As the regulatory landscape continues to grow and get more complex, firms need to ensure they are on top of everything. One of the best ways to do this is through regulatory mapping, but what exactly is this?
Ascent RegTech, regulatory knowledge automation platform, has explored what regulatory mapping is and how firms can do it effectively.
It stated that the term can mean different things to each firm. However, there are three core definitions that it falls under.
The first of these is regulatory mapping of laws, rules and regulations to determine the business’ obligations. In this instance, it refers to the process of reading and analysing regulatory text to understand what obligations are relevant to the business.
This process, which can be completed internally or externally, relies on people sifting through rules and capturing baseline obligations across jurisdictions to see where there is overlap.
To do this, the firm typically creates and maintains a rule register or rule inventory, such as all the rules that apply to the business.
The second definition of regulatory mapping revolves around mapping the regulatory changes to the organisation.
Under this definition, compliance teams will scour regulatory websites, newsfeeds and other sources, to capture the latest rule amendments or additions. Following this, they will conduct an applicability analysis to determine which changes apply to the company.
It said, “Compliance personnel must then do the complex work of impact analysis to understand how the changes impact the firm’s existing obligations – Has an existing obligation changed in some way? Are there new obligations due to the rule change?
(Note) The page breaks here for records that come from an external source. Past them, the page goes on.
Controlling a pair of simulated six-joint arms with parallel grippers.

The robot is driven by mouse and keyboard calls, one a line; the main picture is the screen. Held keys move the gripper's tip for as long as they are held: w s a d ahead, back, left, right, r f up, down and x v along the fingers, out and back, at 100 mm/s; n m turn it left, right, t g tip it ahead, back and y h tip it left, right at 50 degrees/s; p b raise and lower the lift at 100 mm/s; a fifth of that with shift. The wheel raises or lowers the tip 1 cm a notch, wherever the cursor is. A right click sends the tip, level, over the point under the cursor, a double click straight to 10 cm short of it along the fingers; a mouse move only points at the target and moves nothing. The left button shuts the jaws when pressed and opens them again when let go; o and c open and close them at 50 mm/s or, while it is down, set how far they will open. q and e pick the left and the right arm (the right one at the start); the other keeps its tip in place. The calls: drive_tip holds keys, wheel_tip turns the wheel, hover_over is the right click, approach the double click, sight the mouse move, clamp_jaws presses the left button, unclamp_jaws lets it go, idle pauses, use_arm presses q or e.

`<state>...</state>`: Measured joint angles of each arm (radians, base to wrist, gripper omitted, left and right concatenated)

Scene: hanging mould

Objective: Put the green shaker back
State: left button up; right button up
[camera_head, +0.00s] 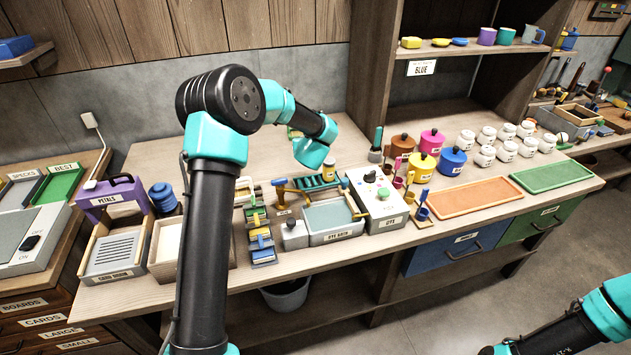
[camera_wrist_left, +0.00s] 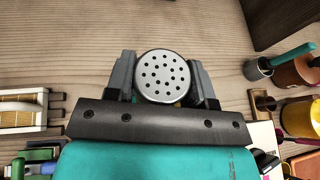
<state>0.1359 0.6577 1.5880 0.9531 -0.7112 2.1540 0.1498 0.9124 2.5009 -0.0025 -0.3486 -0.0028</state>
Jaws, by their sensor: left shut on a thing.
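My left gripper (camera_wrist_left: 163,80) is shut around a shaker (camera_wrist_left: 162,76) with a round silver lid full of small holes. The left wrist view looks down on this lid, and the shaker's body is mostly hidden below it, so its colour is hard to tell. In the head view my left arm reaches over the back of the bench, and its wrist (camera_head: 314,150) hides most of the gripper and the shaker. My right arm is low at the right, away from the bench, with its gripper at the bottom edge, too cut off to read.
Orange (camera_head: 467,196) and green (camera_head: 552,177) trays lie to the right. Bare wood (camera_wrist_left: 75,50) surrounds the shaker's far side.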

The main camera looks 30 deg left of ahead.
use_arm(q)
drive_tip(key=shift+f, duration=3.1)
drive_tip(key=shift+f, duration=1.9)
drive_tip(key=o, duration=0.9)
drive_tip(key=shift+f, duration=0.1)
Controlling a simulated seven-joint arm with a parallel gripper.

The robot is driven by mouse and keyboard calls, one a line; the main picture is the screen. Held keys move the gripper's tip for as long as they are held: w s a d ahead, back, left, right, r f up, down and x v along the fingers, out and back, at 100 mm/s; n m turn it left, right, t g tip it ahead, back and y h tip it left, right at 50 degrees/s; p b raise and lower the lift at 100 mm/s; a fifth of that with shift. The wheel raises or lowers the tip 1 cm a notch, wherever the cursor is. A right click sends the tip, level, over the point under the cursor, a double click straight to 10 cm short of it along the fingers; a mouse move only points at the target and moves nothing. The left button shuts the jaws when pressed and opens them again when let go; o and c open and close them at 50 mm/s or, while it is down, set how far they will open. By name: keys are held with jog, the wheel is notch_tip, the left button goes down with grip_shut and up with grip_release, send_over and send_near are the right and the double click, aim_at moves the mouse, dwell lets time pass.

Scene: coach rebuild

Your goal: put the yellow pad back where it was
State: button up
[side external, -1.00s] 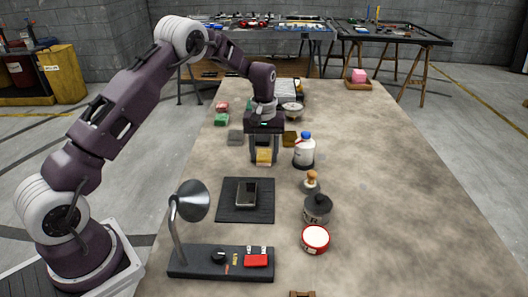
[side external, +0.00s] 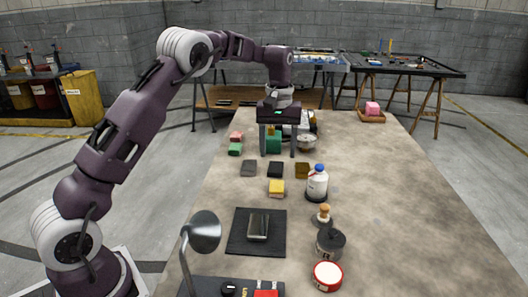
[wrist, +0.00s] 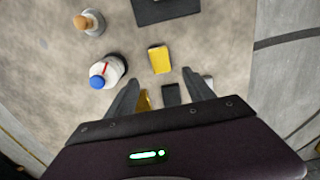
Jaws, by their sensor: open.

Are any existing obligations now rendered unnecessary due to the change?”
The compliance team needs to answer all these questions before they can update the rule register.
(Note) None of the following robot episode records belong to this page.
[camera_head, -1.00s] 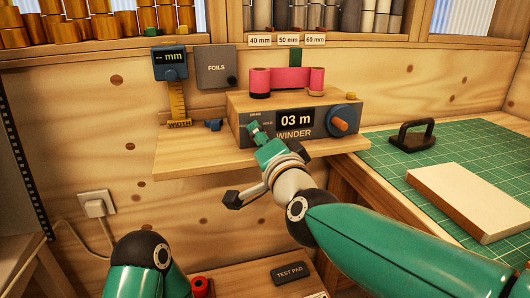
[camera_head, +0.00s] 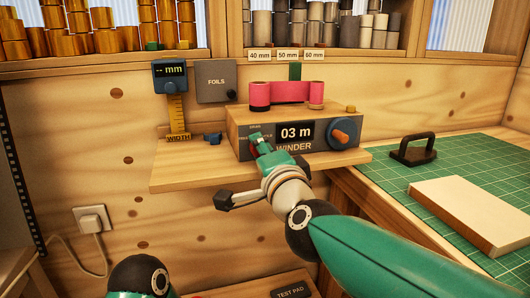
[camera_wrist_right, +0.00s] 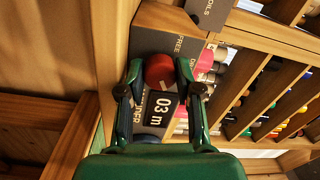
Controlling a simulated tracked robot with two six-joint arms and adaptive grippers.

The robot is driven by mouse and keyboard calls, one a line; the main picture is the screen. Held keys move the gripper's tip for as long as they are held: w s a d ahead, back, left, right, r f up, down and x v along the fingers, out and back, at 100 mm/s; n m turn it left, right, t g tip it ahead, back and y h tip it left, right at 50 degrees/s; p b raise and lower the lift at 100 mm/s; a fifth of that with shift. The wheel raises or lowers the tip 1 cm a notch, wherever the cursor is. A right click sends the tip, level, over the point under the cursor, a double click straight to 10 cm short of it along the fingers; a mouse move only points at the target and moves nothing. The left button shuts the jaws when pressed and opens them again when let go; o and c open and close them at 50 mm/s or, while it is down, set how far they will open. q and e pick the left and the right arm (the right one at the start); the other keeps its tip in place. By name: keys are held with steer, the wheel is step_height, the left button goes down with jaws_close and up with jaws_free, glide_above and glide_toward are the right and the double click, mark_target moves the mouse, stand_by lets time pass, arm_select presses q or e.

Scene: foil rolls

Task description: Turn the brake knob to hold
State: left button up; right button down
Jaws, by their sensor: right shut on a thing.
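The winder (camera_head: 330,155) stands on a wooden shelf, with a display (camera_head: 296,132) reading "03 m". Its brake knob, red and round, shows in the right wrist view (camera_wrist_right: 158,72) on the dark front panel, beside a "FREE" label. My right gripper (camera_wrist_right: 157,80) is shut on this knob, one green finger on each side. In the head view my right gripper (camera_head: 260,143) is at the left part of the winder's front, and its fingers largely cover the knob. The knob's exact setting is hard to read. My left gripper is out of view.
An orange-handled blue crank (camera_head: 343,132) is right of the display. A pink foil roll (camera_head: 290,91) sits on top. The width gauge (camera_head: 176,105) and a small blue piece (camera_head: 212,138) are to the left. A green mat (camera_head: 465,160) lies at right.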

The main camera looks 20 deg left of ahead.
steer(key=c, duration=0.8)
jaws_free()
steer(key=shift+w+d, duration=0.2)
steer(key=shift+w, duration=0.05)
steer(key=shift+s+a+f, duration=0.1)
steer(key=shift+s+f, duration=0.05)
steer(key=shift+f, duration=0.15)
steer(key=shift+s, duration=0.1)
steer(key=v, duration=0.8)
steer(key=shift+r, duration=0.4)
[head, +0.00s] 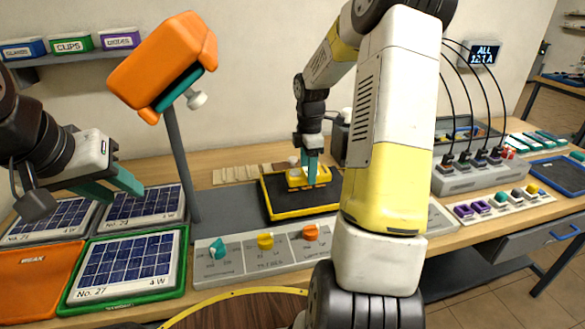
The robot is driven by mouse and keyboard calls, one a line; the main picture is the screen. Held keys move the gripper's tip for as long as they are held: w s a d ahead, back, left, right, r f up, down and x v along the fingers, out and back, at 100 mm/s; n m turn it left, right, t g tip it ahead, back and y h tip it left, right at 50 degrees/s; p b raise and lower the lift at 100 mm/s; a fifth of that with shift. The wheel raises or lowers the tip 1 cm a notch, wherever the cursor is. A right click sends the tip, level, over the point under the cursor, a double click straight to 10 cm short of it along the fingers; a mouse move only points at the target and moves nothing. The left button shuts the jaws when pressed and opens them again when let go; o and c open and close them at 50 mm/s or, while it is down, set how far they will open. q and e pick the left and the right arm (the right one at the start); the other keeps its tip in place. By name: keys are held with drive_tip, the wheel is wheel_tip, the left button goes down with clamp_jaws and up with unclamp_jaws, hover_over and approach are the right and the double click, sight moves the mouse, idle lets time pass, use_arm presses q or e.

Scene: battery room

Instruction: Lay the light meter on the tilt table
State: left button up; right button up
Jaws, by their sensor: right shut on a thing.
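The light meter (297,181) is a small yellow device with a pale dome. It is in the middle of the head view, at the black top of the tilt table (283,203), which has a yellow rim. My right gripper (311,178) points down and is shut on the light meter. I cannot tell whether the meter touches the table top. My right arm hides the right side of the tilt table. My left gripper (112,188) is open and empty, above the solar panels at the left.
An orange lamp (165,62) on a grey post stands between my grippers. A grey panel with three knobs (238,262) lies in front of the tilt table. Solar panels (124,266) fill the left.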

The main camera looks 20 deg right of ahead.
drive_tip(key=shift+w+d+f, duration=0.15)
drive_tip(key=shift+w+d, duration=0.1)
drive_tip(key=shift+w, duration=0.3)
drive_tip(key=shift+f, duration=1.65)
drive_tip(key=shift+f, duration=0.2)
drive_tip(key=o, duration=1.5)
Finally, regulatory mapping can refer to outlining the obligations to internal controls, policies and procedures. Ascent stated that regulatory changes need to flow through a company’s controls and policies to enable proper coordination and execution of the changes.
With the term defined, Ascent outlined that many regulatory mapping processes are getting ruined in the manual labour. It stated that regulatory mapping is a complex web of legal documentation, rule changes and internal processes. Regulatory change management is daunting because sources of regulatory change include international, national, state, and local legislative action, court decisions, and executive actions. Relying on manual and siloed processes is not enough.
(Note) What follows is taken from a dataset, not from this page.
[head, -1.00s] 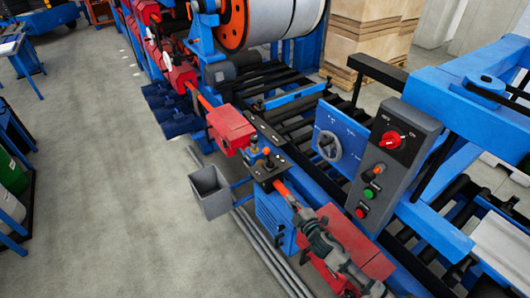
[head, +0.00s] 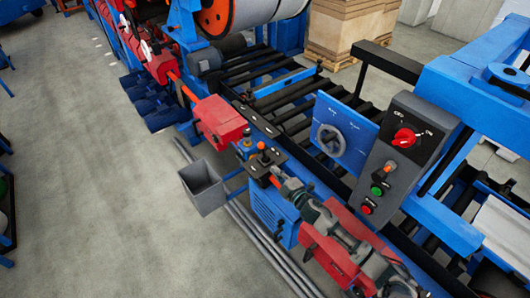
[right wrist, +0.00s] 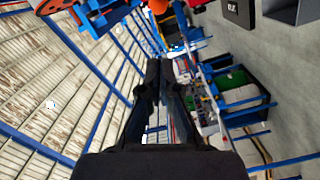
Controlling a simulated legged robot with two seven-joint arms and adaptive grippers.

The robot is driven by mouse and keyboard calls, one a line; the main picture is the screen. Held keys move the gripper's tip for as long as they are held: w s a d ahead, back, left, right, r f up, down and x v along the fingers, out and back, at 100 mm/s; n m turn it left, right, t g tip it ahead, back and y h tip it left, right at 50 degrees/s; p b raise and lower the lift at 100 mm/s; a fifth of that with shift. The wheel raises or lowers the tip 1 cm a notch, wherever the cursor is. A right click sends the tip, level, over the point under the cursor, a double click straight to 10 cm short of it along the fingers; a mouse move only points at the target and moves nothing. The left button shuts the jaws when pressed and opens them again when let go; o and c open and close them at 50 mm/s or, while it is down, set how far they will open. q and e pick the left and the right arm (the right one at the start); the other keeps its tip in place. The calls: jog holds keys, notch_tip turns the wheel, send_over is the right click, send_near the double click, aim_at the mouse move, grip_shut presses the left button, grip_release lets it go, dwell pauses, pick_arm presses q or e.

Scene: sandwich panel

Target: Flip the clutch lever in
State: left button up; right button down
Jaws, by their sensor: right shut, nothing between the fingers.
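Two short levers stand on a dark plate on the machine, in the middle of the head view: one with an orange knob (head: 262,146) and one with a blue body (head: 247,141). No label shows which is the clutch lever. My right arm comes in from the bottom right. My right gripper (head: 287,184) is shut and empty, with its tip close to the near end of that plate; I cannot tell whether it touches. The right wrist view shows its dark fingers (right wrist: 155,75) together, with no lever between them. My left gripper is not in view.
A grey control box with a red switch (head: 404,138) and a blue panel with a handwheel (head: 330,139) stand right of the levers. A grey bin (head: 202,187) hangs at the left. Red guards (head: 218,120) lie along the machine.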

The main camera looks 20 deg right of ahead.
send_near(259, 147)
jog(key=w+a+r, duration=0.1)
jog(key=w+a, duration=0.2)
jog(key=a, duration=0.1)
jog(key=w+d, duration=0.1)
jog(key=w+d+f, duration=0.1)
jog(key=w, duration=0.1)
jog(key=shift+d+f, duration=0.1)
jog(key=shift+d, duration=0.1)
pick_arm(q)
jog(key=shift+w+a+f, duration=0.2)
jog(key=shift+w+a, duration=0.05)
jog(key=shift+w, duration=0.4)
This is why firms should seek RegTech solutions to help. Ascent said, “The explosion of RegTech now provides an alternative solution to managing the challenge of regulatory mapping that does not require throwing additional personnel, time, and resources at the growing regulatory burden. The right automation tools can help alleviate much of the manual work of mapping regulatory requirements (regardless of which definition you are focused on)—but only if the tools are well-designed and implemented.”
Some of the benefits of using technology are, the ability to convert regulatory text into specific obligations, streamlining regulatory change capture processes, freeing staff of manual tasks, a greater regulatory landscape understanding and more.